PROBLEM TO SOLVE:
Extract the data exactly, missing nothing.

DATA LINES:
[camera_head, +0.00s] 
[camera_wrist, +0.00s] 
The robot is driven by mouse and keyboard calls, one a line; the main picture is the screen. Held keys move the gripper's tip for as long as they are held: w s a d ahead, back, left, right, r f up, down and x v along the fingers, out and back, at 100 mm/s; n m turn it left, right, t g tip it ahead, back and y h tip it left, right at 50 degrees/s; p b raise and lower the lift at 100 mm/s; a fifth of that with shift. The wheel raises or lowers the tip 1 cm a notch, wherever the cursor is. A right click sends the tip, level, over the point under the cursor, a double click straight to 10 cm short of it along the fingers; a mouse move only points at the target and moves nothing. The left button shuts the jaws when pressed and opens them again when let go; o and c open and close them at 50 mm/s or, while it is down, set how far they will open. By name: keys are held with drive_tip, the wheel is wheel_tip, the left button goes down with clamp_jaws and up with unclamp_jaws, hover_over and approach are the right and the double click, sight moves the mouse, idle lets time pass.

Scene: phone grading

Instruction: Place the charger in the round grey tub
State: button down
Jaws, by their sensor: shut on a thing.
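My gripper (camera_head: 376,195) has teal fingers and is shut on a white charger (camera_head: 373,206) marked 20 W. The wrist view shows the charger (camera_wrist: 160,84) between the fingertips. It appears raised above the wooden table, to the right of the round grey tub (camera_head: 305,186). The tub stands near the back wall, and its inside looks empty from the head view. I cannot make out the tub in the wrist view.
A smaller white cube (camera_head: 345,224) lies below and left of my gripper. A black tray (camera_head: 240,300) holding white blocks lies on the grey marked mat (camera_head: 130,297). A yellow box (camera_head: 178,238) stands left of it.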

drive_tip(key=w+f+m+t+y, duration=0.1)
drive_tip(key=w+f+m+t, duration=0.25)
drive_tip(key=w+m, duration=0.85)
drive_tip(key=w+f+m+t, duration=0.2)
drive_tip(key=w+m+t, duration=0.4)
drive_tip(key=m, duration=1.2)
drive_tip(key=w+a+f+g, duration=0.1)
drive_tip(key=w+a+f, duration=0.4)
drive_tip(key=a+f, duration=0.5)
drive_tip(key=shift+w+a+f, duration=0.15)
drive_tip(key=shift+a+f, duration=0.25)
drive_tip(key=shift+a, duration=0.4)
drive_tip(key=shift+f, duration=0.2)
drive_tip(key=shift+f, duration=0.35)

EXERCISE SOLUTION:
[camera_head, +0.00s] 
[camera_wrist, +0.00s] 
The robot is driven by mouse and keyboard calls, one a line; the main picture is the screen. Held keys move the gripper's tip for as long as they are held: w s a d ahead, back, left, right, r f up, down and x v along the fingers, out and back, at 100 mm/s; n m turn it left, right, t g tip it ahead, back and y h tip it left, right at 50 degrees/s; p b raise and lower the lift at 100 mm/s; a fifth of that with shift. The wheel raises or lowers the tip 1 cm a notch, wherever the cursor is. A right click sends the tip, level, over the point under the cursor, a double click straight to 10 cm short of it along the fingers; a mouse move only points at the target and moves nothing. The left button shuts the jaws when pressed and opens them again when let go; o and c open and close them at 50 mm/s or, while it is down, set how far they will open. By name: keys are held with drive_tip, the wheel is wheel_tip, the left button goes down with clamp_jaws and up with unclamp_jaws, hover_over and approach are the right and the double click, sight moves the mouse, idle lets time pass.

Scene: phone grading

Instruction: Place the charger in the round grey tub
State: button down
Jaws, by their sensor: shut on a thing.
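My gripper (camera_head: 376,195) has teal fingers and is shut on a white charger (camera_head: 373,206) marked 20 W. The wrist view shows the charger (camera_wrist: 160,84) between the fingertips. It appears raised above the wooden table, to the right of the round grey tub (camera_head: 305,186). The tub stands near the back wall, and its inside looks empty from the head view. I cannot make out the tub in the wrist view.
A smaller white cube (camera_head: 345,224) lies below and left of my gripper. A black tray (camera_head: 240,300) holding white blocks lies on the grey marked mat (camera_head: 130,297). A yellow box (camera_head: 178,238) stands left of it.

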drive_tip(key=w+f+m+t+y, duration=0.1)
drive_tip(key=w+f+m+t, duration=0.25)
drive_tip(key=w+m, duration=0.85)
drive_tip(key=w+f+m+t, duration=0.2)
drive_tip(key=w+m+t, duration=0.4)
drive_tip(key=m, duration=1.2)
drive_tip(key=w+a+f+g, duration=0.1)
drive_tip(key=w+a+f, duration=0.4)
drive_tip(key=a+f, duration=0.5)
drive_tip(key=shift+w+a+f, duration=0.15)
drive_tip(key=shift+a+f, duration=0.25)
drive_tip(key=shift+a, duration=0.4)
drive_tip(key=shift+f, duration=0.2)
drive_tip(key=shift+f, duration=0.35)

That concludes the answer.